[The appointment of Haqqani, as well as relatives and members of his network, underscores his immense influence inside the Taliban. It also raises concerns that the new government will pursue a hard line agenda, even as Taliban leaders publicly claim to be gentler and more moderate than their brutal image in an effort to curry favor with donors and foreign governments.]
A U.N.
report in June described the Haqqani network as the “primary liaison
between the Taliban and Al-Qaida.” Its leader, Sirajuddin Haqqani — a brutal
insurgent commander known for dispatching suicide bombers who’ve killed or
maimed hundreds of civilians — was “assessed to be a member of the wider
Al-Qaida leadership, but not of the Al-Qaida core leadership.”

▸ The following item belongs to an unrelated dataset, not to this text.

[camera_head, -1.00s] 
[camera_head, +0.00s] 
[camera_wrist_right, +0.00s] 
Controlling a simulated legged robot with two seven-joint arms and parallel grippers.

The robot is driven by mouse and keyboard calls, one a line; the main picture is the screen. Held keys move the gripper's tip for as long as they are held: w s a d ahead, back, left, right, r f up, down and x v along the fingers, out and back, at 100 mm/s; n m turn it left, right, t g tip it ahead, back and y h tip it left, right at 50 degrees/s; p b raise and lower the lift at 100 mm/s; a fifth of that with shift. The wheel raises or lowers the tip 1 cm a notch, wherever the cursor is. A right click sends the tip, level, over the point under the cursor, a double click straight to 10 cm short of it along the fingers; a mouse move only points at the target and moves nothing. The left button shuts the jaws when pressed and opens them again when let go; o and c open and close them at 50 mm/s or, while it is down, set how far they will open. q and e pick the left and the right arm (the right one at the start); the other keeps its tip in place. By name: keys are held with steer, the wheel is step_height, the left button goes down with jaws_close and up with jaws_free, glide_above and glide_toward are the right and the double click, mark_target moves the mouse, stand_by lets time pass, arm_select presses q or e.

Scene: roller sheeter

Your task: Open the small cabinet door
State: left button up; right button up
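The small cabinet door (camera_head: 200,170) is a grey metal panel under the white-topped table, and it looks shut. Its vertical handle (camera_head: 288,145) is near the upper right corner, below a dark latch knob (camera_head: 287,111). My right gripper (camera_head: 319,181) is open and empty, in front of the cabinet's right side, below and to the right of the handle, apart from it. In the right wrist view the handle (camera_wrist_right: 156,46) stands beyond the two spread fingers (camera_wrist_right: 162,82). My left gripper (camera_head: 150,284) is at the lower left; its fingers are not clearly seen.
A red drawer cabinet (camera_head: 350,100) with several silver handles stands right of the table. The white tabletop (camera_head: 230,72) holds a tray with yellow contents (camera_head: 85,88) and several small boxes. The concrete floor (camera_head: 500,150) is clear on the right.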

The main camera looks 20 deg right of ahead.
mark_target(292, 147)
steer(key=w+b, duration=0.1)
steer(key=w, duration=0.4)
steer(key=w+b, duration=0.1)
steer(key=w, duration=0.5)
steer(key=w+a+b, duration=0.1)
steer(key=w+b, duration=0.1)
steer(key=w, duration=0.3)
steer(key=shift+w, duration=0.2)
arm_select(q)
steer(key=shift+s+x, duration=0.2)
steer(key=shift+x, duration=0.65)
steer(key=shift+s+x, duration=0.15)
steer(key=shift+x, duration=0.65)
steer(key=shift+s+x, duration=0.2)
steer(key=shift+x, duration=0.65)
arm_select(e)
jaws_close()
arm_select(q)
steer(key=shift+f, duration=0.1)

Today, he is Afghanistan’s acting
interior minister, overseeing the nation’s police, intelligence services and
other security forces.
He is also in charge of combating
terrorism.
“It’s a major concern,” said Colin
P. Clarke, director of policy and research at The Soufan Group, an intelligence
and security consulting firm. “You are one step removed from having the group
that attacked us on 9/11 running the country.”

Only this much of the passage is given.